Data section:
□ □ □ □ □ □ □

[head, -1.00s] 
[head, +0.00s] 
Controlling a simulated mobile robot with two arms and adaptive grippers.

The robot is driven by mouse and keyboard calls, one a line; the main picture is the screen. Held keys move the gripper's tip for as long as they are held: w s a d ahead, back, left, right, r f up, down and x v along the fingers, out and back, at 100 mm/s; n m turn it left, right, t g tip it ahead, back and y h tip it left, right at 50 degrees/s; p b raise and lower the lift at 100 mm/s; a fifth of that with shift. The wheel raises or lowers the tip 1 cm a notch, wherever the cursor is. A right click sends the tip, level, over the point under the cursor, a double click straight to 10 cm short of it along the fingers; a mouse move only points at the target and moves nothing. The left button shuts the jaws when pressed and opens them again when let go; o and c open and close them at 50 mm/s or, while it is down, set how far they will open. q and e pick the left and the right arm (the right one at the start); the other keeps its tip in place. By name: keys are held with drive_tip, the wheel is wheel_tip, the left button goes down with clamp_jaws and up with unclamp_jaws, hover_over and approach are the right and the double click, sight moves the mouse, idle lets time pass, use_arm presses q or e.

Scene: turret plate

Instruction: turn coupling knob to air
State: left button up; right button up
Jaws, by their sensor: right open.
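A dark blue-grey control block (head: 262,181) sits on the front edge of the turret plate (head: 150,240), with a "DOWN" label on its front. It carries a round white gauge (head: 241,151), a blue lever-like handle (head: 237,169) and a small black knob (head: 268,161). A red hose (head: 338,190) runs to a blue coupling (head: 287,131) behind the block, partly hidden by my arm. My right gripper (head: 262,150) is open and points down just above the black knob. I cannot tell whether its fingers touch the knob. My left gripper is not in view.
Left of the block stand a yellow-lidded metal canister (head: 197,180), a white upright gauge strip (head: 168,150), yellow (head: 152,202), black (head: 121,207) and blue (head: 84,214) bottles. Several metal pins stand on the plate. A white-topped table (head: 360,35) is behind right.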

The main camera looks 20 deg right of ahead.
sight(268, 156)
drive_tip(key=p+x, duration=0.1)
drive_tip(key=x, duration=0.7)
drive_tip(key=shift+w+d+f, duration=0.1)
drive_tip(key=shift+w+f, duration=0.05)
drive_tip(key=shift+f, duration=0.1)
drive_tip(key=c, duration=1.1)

□ □ □ □ □ □ □

Aim:
Starting at the top of the data above, repeat every line exactly until the line containing "State: left button up; right button up" has been given, then stop.

Task solution:
[head, -1.00s] 
[head, +0.00s] 
Controlling a simulated mobile robot with two arms and adaptive grippers.

The robot is driven by mouse and keyboard calls, one a line; the main picture is the screen. Held keys move the gripper's tip for as long as they are held: w s a d ahead, back, left, right, r f up, down and x v along the fingers, out and back, at 100 mm/s; n m turn it left, right, t g tip it ahead, back and y h tip it left, right at 50 degrees/s; p b raise and lower the lift at 100 mm/s; a fifth of that with shift. The wheel raises or lowers the tip 1 cm a notch, wherever the cursor is. A right click sends the tip, level, over the point under the cursor, a double click straight to 10 cm short of it along the fingers; a mouse move only points at the target and moves nothing. The left button shuts the jaws when pressed and opens them again when let go; o and c open and close them at 50 mm/s or, while it is down, set how far they will open. q and e pick the left and the right arm (the right one at the start); the other keeps its tip in place. By name: keys are held with drive_tip, the wheel is wheel_tip, the left button goes down with clamp_jaws and up with unclamp_jaws, hover_over and approach are the right and the double click, sight moves the mouse, idle lets time pass, use_arm presses q or e.

Scene: turret plate

Instruction: turn coupling knob to air
State: left button up; right button up

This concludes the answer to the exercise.